# Entries
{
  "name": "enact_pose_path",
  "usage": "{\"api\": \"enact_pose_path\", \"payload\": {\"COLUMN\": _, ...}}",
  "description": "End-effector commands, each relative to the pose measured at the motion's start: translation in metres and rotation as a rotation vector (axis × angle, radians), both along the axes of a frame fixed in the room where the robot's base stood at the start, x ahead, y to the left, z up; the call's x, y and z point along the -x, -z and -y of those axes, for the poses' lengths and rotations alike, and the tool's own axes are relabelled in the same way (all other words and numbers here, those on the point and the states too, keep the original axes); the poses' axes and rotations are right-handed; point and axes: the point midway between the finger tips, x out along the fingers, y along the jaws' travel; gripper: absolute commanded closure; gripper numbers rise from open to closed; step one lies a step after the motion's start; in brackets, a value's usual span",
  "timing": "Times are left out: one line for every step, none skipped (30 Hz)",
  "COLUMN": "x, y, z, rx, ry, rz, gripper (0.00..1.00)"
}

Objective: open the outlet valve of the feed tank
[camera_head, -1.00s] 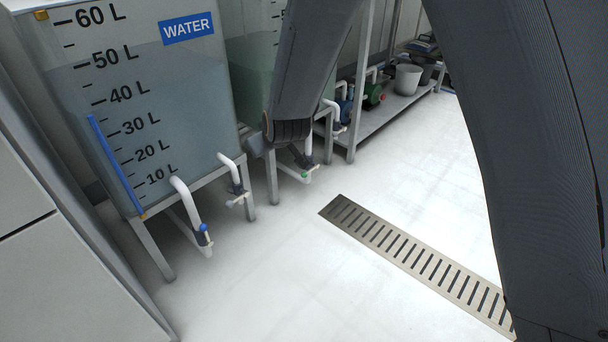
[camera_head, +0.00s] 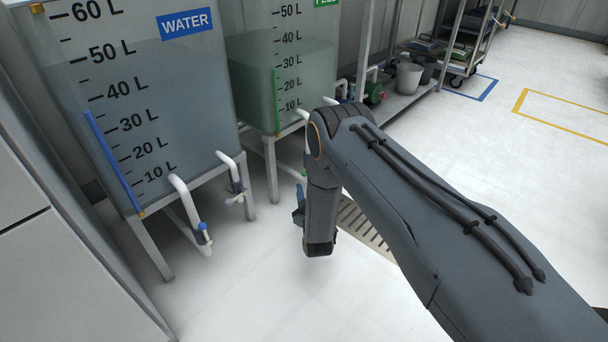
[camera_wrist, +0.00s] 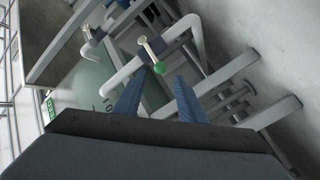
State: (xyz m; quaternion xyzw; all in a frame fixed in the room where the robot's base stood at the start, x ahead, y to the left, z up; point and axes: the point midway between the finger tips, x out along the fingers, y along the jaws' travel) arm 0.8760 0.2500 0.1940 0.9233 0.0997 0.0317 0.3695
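The feed tank (camera_head: 290,70) stands right of the water tank in the head view, with a green label and scale and greenish liquid. My arm hides its lower outlet there. In the wrist view, its outlet valve (camera_wrist: 150,52) sits on a white pipe (camera_wrist: 185,25), with a pale lever ending in a green knob. My gripper (camera_wrist: 157,80) is open, its two blue fingers apart and empty. The green knob appears just beyond the gap between the fingertips; I see no contact.
The water tank (camera_head: 150,110) has a blue-handled outlet valve (camera_head: 203,233) and a second pipe valve (camera_head: 236,192). Metal stand legs (camera_head: 271,170) are close to my gripper. A floor drain (camera_head: 365,228) lies behind my arm. A shelf with grey buckets (camera_head: 408,77) stands farther back. The foreground floor is clear.

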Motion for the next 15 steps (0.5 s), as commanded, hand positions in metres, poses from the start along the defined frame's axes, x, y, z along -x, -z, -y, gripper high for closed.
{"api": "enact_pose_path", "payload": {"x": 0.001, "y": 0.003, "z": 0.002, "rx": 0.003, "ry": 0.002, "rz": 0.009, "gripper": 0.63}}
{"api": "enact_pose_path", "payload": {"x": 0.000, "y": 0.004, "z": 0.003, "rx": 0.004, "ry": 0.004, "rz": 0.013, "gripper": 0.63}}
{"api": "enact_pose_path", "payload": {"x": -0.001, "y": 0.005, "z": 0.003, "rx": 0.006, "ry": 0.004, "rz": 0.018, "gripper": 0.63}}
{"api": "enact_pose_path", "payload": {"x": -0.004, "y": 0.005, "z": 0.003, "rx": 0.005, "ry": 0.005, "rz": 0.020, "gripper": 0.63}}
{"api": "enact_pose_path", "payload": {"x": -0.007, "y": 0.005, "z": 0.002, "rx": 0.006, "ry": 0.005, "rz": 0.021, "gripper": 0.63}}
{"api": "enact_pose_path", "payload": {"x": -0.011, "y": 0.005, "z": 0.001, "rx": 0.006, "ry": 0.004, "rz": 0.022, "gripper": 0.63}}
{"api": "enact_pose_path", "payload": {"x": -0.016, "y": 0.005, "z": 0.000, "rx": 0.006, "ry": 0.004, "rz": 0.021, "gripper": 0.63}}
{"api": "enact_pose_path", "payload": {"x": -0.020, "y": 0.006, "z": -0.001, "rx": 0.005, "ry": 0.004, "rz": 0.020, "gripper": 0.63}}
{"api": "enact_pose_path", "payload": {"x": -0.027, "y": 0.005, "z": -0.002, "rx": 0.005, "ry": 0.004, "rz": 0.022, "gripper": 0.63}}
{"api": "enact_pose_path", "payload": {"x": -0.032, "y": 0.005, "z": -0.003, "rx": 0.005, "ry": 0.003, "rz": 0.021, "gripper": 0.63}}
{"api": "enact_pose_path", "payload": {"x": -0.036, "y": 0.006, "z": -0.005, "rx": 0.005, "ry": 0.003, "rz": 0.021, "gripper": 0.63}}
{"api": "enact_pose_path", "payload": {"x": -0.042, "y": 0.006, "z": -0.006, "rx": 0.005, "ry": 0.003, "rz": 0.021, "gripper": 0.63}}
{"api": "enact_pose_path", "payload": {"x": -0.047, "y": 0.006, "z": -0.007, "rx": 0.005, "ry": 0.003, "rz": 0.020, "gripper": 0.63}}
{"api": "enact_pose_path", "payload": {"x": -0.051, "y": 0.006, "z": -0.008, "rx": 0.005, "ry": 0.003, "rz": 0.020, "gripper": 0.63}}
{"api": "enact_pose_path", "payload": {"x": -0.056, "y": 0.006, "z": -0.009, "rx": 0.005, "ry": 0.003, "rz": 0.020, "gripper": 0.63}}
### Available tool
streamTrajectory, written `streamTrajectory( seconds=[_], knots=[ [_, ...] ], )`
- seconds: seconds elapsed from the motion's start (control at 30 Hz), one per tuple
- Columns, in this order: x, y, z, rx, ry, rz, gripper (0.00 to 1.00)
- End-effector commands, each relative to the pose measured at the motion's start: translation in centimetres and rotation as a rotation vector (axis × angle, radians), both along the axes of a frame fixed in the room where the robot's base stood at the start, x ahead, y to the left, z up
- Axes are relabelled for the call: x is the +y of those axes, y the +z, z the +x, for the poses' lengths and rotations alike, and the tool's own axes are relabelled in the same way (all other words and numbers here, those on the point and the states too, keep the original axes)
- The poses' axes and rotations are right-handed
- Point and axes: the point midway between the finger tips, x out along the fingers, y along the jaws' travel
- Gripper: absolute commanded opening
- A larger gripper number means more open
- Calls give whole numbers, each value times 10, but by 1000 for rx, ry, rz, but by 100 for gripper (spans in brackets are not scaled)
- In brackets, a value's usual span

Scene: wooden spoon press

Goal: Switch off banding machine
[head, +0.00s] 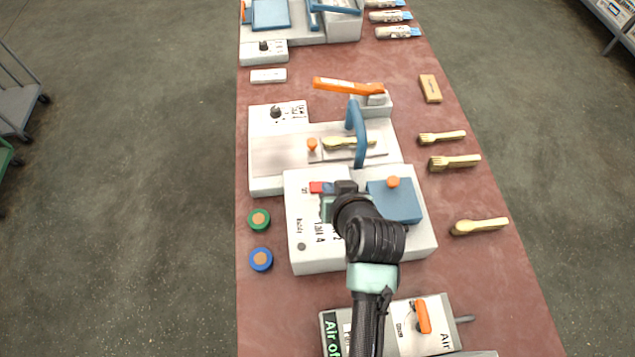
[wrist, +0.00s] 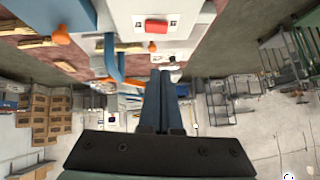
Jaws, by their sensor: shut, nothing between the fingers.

# Task objective
Quote the data exactly, leaving every image out of the copy.

# Exercise result
{
  "name": "enact_pose_path",
  "usage": "{\"api\": \"enact_pose_path\", \"payload\": {\"COLUMN\": _, ...}}",
  "description": "End-effector commands, each relative to the pose measured at the motion's start: translation in metres and rotation as a rotation vector (axis × angle, radians), both along the axes of a frame fixed in the room where the robot's base stood at the start, x ahead, y to the left, z up; the call's x, y and z point along the -x, -z and -y of those axes, for the poses' lengths and rotations alike, and the tool's own axes are relabelled in the same way (all other words and numbers here, those on the point and the states too, keep the original axes); the poses' axes and rotations are right-handed; point and axes: the point midway between the finger tips, x out along the fingers, y along the jaws' travel; gripper: absolute commanded closure; gripper numbers rise from open to closed; step one lies a step after the motion's start; in brackets, a value's usual span",
  "timing": "Times are left out: one line for every step, none skipped (30 Hz)",
  "COLUMN": "x, y, z, rx, ry, rz, gripper (0.00..1.00)"
}

Objective: open the outlet valve of the feed tank
[camera_head, -1.00s] 
[camera_head, +0.00s] 
[camera_wrist, +0.00s] 
State: (xyz m; quaternion xyzw; all in a frame fixed in the room where the robot's base stood at the start, x ahead, y to the left, z up; point and axes: the point midway between the finger tips, x out along the fingers, y along the jaws' travel) arm 0.8760 0.2500 0.1940 0.9233 0.0997 0.0317 0.3695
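The feed tank (camera_head: 290,70) stands right of the water tank in the head view, with a green label and scale and greenish liquid. My arm hides its lower outlet there. In the wrist view, its outlet valve (camera_wrist: 150,52) sits on a white pipe (camera_wrist: 185,25), with a pale lever ending in a green knob. My gripper (camera_wrist: 157,80) is open, its two blue fingers apart and empty. The green knob appears just beyond the gap between the fingertips; I see no contact.
The water tank (camera_head: 150,110) has a blue-handled outlet valve (camera_head: 203,233) and a second pipe valve (camera_head: 236,192). Metal stand legs (camera_head: 271,170) are close to my gripper. A floor drain (camera_head: 365,228) lies behind my arm. A shelf with grey buckets (camera_head: 408,77) stands farther back. The foreground floor is clear.

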Motion for the next 15 steps (0.5 s), as commanded, hand positions in metres, poses from the start along the defined frame's axes, x, y, z along -x, -z, -y, gripper high for closed.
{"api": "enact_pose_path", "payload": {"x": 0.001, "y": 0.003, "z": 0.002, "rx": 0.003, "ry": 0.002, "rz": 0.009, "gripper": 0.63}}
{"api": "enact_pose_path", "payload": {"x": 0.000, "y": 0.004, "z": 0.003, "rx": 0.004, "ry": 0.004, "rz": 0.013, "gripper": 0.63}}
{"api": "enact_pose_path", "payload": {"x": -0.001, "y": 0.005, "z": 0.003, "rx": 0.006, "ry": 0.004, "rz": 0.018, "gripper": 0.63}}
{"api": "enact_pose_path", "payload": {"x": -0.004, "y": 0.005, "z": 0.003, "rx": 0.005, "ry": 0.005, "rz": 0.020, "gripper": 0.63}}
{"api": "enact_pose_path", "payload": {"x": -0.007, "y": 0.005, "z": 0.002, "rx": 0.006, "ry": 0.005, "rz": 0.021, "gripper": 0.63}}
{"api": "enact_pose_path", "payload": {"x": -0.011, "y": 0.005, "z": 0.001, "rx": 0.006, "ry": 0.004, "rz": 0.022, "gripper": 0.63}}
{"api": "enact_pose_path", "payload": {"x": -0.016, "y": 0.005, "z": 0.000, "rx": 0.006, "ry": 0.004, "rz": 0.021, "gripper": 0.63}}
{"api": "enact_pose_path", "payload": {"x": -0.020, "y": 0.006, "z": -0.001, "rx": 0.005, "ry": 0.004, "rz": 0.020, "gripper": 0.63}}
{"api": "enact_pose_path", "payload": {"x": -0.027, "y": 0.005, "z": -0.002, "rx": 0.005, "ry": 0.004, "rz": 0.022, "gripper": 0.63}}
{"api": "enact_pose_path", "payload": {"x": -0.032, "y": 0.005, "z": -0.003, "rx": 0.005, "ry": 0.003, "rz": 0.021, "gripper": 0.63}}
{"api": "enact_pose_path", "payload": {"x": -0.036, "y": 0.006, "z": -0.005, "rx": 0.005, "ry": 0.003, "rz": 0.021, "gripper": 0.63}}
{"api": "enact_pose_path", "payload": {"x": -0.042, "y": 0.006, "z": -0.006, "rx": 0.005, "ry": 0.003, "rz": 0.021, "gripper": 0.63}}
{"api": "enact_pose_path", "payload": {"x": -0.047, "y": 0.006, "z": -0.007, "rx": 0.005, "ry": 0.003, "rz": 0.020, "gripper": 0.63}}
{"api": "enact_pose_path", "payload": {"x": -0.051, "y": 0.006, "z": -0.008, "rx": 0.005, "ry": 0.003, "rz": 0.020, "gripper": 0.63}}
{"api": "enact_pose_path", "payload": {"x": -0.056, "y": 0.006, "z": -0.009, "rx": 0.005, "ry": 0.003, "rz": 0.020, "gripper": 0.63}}
### Available tool
streamTrajectory, written `streamTrajectory( seconds=[_], knots=[ [_, ...] ], )`
- seconds: seconds elapsed from the motion's start (control at 30 Hz), one per tuple
- Columns, in this order: x, y, z, rx, ry, rz, gripper (0.00 to 1.00)
- End-effector commands, each relative to the pose measured at the motion's start: translation in centimetres and rotation as a rotation vector (axis × angle, radians), both along the axes of a frame fixed in the room where the robot's base stood at the start, x ahead, y to the left, z up
- Axes are relabelled for the call: x is the +y of those axes, y the +z, z the +x, for the poses' lengths and rotations alike, and the tool's own axes are relabelled in the same way (all other words and numbers here, those on the point and the states too, keep the original axes)
- The poses' axes and rotations are right-handed
- Point and axes: the point midway between the finger tips, x out along the fingers, y along the jaws' travel
- Gripper: absolute commanded opening
- A larger gripper number means more open
- Calls give whole numbers, each value times 10, but by 1000 for rx, ry, rz, but by 100 for gripper (spans in brackets are not scaled)
- In brackets, a value's usual span

Scene: wooden spoon press

Goal: Switch off banding machine
[head, +0.00s] 
[wrist, +0.00s] 
Jaws, by their sensor: shut, nothing between the fingers.

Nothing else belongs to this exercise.